**** Items

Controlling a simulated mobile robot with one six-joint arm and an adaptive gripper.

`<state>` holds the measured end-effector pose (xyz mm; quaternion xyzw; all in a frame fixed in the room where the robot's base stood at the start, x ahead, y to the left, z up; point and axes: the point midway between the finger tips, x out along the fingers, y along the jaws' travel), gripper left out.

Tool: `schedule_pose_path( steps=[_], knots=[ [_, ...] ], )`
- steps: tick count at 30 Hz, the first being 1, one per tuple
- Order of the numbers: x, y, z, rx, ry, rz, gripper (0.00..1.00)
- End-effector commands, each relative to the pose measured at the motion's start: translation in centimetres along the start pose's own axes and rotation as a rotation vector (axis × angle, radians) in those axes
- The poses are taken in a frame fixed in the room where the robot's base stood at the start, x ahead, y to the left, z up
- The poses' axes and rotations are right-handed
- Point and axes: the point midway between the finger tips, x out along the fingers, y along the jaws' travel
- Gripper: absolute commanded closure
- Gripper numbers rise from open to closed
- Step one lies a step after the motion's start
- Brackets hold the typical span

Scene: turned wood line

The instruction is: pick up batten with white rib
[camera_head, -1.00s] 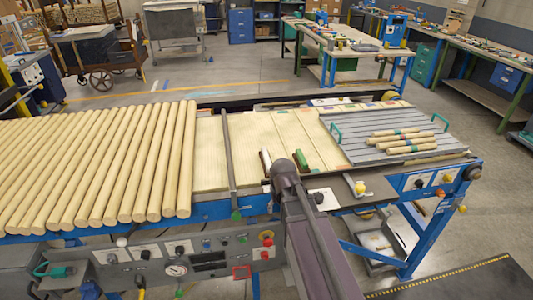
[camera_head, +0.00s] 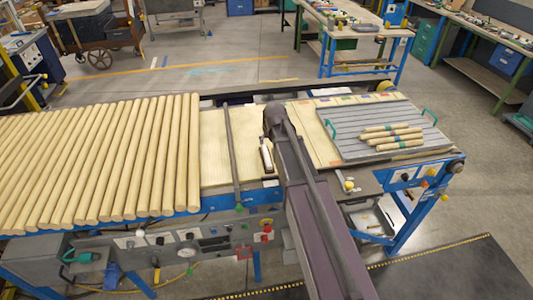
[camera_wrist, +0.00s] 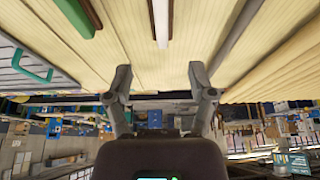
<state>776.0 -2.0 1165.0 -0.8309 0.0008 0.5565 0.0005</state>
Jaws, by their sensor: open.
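The batten with a white rib (camera_head: 267,157) lies on the pale slatted bed, just left of my arm in the head view. In the wrist view the batten (camera_wrist: 161,20) has a white strip with a dark brown side and runs in from the top edge. My gripper (camera_wrist: 160,73) is open and empty there, its two fingers spread and lined up roughly with the batten, apart from its visible end. In the head view my arm hides the fingers. A green-ribbed batten (camera_wrist: 77,17) lies to the left in the wrist view; my arm hides it in the head view.
Long round wood rods (camera_head: 110,155) fill the bed's left side. A dark crossbar (camera_head: 231,150) stands between them and the batten. A grey slatted tray (camera_head: 350,125) with green handles holds several short rods (camera_head: 392,138) on the right.

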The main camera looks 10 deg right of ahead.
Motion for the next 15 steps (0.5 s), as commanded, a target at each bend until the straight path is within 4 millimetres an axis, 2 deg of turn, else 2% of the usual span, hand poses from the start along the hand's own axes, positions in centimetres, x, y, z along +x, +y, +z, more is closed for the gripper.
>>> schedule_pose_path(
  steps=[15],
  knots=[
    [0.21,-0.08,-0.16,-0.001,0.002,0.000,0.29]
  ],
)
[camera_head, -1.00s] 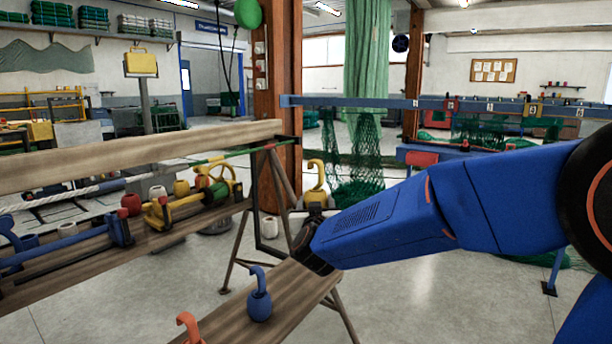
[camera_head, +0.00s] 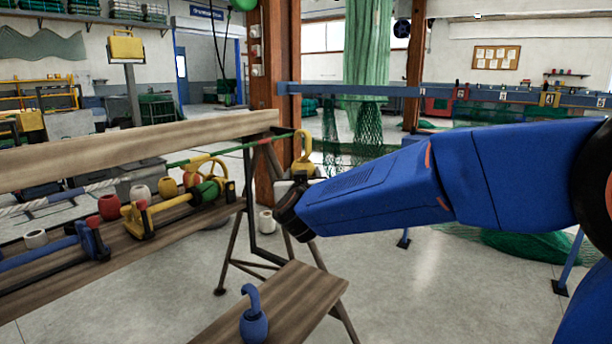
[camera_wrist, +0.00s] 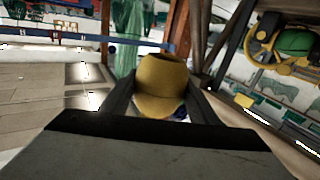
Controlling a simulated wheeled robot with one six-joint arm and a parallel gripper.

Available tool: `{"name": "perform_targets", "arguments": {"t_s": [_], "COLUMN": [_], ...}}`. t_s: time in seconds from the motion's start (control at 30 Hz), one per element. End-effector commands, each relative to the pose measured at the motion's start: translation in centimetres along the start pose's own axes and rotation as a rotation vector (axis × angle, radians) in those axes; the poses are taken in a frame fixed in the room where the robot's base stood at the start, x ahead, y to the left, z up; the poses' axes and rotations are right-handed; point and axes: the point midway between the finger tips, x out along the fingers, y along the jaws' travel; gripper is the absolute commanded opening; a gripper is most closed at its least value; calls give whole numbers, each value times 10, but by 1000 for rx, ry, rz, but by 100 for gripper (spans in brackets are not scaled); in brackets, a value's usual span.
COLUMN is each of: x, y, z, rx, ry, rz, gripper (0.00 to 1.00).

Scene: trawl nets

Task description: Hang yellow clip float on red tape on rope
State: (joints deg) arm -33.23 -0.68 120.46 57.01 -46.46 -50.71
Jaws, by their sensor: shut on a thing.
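The yellow clip float (camera_head: 303,158) has a hook at its top and is upright. My gripper (camera_head: 298,180) is shut on its lower body; in the wrist view the float (camera_wrist: 160,85) sits between the two fingers (camera_wrist: 160,105).
A blue clip float (camera_head: 254,318) stands on the wooden bench (camera_head: 290,295) at front. A rack shelf (camera_head: 165,228) at left holds several spools, floats and tools.

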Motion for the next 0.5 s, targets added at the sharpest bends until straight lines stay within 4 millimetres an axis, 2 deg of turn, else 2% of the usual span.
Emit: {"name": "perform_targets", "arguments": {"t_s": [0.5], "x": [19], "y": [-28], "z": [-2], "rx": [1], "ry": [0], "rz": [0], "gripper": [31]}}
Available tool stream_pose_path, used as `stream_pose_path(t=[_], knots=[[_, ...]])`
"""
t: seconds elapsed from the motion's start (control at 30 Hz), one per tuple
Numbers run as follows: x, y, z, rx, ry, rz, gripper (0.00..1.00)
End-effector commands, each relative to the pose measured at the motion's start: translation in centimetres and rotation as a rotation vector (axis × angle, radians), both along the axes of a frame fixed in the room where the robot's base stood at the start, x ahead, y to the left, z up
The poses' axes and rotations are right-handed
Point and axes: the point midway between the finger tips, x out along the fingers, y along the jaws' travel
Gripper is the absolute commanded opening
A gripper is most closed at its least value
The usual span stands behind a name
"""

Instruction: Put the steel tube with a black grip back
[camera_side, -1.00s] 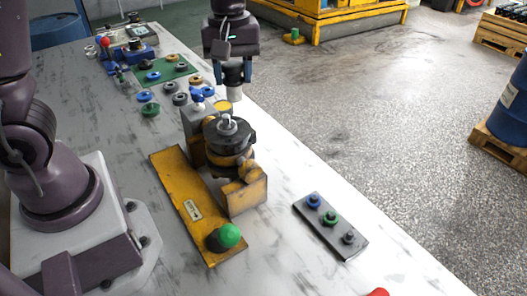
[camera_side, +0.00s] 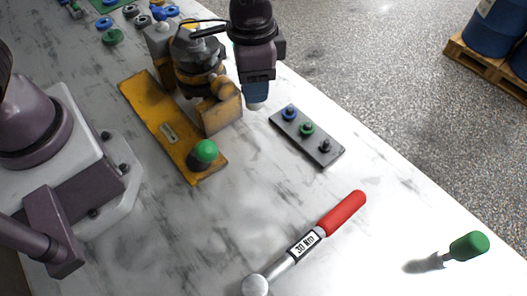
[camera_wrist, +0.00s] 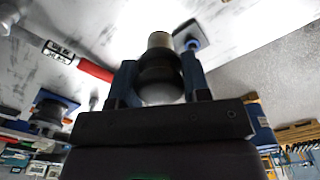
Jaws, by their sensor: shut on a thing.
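My gripper (camera_side: 257,92) is shut on the steel tube with a black grip. In the wrist view, the blue fingers of my gripper (camera_wrist: 160,82) press on both sides of the black grip, and the pale steel end of the tube (camera_wrist: 159,41) points away from my palm. In the side view only the short pale end of the tube (camera_side: 257,106) shows below the fingers. It appears above the table, between the yellow and black hydraulic motor (camera_side: 200,70) and a dark plate. The rest of the tube is hidden by my gripper.
The dark plate (camera_side: 324,153) carries blue, green and black knobs. A yellow base plate (camera_side: 150,115) with a green knob (camera_side: 204,151) lies left. A red-handled torque wrench (camera_side: 341,213) and a green-handled tool (camera_side: 468,246) lie in front. The table between them is largely clear.

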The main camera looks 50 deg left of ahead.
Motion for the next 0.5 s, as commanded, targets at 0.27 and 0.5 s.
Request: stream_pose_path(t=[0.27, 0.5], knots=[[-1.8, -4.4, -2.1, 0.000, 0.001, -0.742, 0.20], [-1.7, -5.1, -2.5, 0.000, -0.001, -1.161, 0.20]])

********

*The problem*
All records should be output exactly, with the pictures left out.

*Output for this exercise*
Controlling a simulated mobile robot with one six-joint arm and an adaptive gripper.

`<state>` holds the measured end-effector pose (xyz mm; quaternion xyzw; all in a frame fixed in the room where the robot's base stood at the start, x ahead, y to the left, z up; point and axes: the point midway between the finger tips, x out along the fingers, y along the jaws' travel), gripper left out.

Tool: `schedule_pose_path( steps=[_], knots=[ [_, ...] ], )`
- steps: tick count at 30 Hz, the first being 1, one per tuple
- Order of the numbers: x, y, z, rx, ry, rz, gripper (0.00..1.00)
- End-effector commands, each relative to the pose measured at the motion's start: translation in centimetres along the start pose's own axes and rotation as a rotation vector (axis × angle, radians) in those axes
- The poses are taken in a frame fixed in the room where the robot's base stood at the start, x ahead, y to the left, z up
- The poses' axes and rotations are right-handed
- Point and axes: the point midway between the finger tips, x out along the fingers, y along the jaws' travel
- Gripper: absolute commanded closure
- Gripper numbers rise from open to closed
- Step one lies a step after the motion's start
- Brackets hold the typical span

Scene: turned wood line

The instruction is: pick up batten with white rib
[camera_head, -1.00s] 
[camera_head, +0.00s] 
[camera_wrist, +0.00s] 
<state>776.0 -2.0 1165.0 -0.8309 0.0008 0.5565 0.0005</state>
Jaws, by their sensor: open.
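The batten with a white rib (camera_head: 267,157) lies on the pale slatted bed, just left of my arm in the head view. In the wrist view the batten (camera_wrist: 161,20) has a white strip with a dark brown side and runs in from the top edge. My gripper (camera_wrist: 160,73) is open and empty there, its two fingers spread and lined up roughly with the batten, apart from its visible end. In the head view my arm hides the fingers. A green-ribbed batten (camera_wrist: 77,17) lies to the left in the wrist view; my arm hides it in the head view.
Long round wood rods (camera_head: 110,155) fill the bed's left side. A dark crossbar (camera_head: 231,150) stands between them and the batten. A grey slatted tray (camera_head: 350,125) with green handles holds several short rods (camera_head: 392,138) on the right.

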The main camera looks 10 deg right of ahead.
Motion for the next 15 steps (0.5 s), as commanded, a target at each bend until the straight path is within 4 millimetres an axis, 2 deg of turn, else 2% of the usual span, hand poses from the start along the hand's own axes, positions in centimetres, x, y, z along +x, +y, +z, more is closed for the gripper.
>>> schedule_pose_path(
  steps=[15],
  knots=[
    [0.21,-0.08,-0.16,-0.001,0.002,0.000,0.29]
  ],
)
[camera_head, -1.00s] 
[camera_head, +0.00s] 
[camera_wrist, +0.00s] 
Controlling a simulated wheeled robot with one six-joint arm and a parallel gripper.

Available tool: `{"name": "perform_targets", "arguments": {"t_s": [_], "COLUMN": [_], ...}}`. t_s: time in seconds from the motion's start (control at 30 Hz), one per element. End-effector commands, each relative to the pose measured at the motion's start: translation in centimetres along the start pose's own axes and rotation as a rotation vector (axis × angle, radians) in those axes; the poses are taken in a frame fixed in the room where the robot's base stood at the start, x ahead, y to the left, z up; the poses' axes and rotations are right-handed; point and axes: the point midway between the finger tips, x out along the fingers, y along the jaws' travel; gripper is the absolute commanded opening; a gripper is most closed at its least value; calls give whole numbers, each value times 10, but by 1000 for rx, ry, rz, but by 100 for gripper (spans in brackets are not scaled); in brackets, a value's usual span.
COLUMN is each of: x, y, z, rx, ry, rz, gripper (0.00 to 1.00).

Scene: trawl nets

Task description: Hang yellow clip float on red tape on rope
State: (joints deg) arm -33.23 -0.68 120.46 57.01 -46.46 -50.71
Jaws, by their sensor: shut on a thing.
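The yellow clip float (camera_head: 303,158) has a hook at its top and is upright. My gripper (camera_head: 298,180) is shut on its lower body; in the wrist view the float (camera_wrist: 160,85) sits between the two fingers (camera_wrist: 160,105).
A blue clip float (camera_head: 254,318) stands on the wooden bench (camera_head: 290,295) at front. A rack shelf (camera_head: 165,228) at left holds several spools, floats and tools.

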Motion for the next 0.5 s, targets added at the sharpest bends until straight lines stay within 4 millimetres an axis, 2 deg of turn, else 2% of the usual span.
Emit: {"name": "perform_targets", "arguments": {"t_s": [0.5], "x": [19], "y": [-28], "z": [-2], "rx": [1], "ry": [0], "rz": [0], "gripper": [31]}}
Available tool stream_pose_path, used as `stream_pose_path(t=[_], knots=[[_, ...]])`
"""
t: seconds elapsed from the motion's start (control at 30 Hz), one per tuple
Numbers run as follows: x, y, z, rx, ry, rz, gripper (0.00..1.00)
End-effector commands, each relative to the pose measured at the motion's start: translation in centimetres and rotation as a rotation vector (axis × angle, radians), both along the axes of a frame fixed in the room where the robot's base stood at the start, x ahead, y to the left, z up
The poses' axes and rotations are right-handed
Point and axes: the point midway between the finger tips, x out along the fingers, y along the jaws' travel
Gripper is the absolute commanded opening
A gripper is most closed at its least value
The usual span stands behind a name
"""

Instruction: Put the steel tube with a black grip back
[camera_side, -1.00s] 
[camera_side, +0.00s] 
[camera_wrist, +0.00s] 
Jaws, by their sensor: shut on a thing.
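My gripper (camera_side: 257,92) is shut on the steel tube with a black grip. In the wrist view, the blue fingers of my gripper (camera_wrist: 160,82) press on both sides of the black grip, and the pale steel end of the tube (camera_wrist: 159,41) points away from my palm. In the side view only the short pale end of the tube (camera_side: 257,106) shows below the fingers. It appears above the table, between the yellow and black hydraulic motor (camera_side: 200,70) and a dark plate. The rest of the tube is hidden by my gripper.
The dark plate (camera_side: 324,153) carries blue, green and black knobs. A yellow base plate (camera_side: 150,115) with a green knob (camera_side: 204,151) lies left. A red-handled torque wrench (camera_side: 341,213) and a green-handled tool (camera_side: 468,246) lie in front. The table between them is largely clear.

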The main camera looks 50 deg left of ahead.
Motion for the next 0.5 s, as commanded, targets at 0.27 and 0.5 s.
Request: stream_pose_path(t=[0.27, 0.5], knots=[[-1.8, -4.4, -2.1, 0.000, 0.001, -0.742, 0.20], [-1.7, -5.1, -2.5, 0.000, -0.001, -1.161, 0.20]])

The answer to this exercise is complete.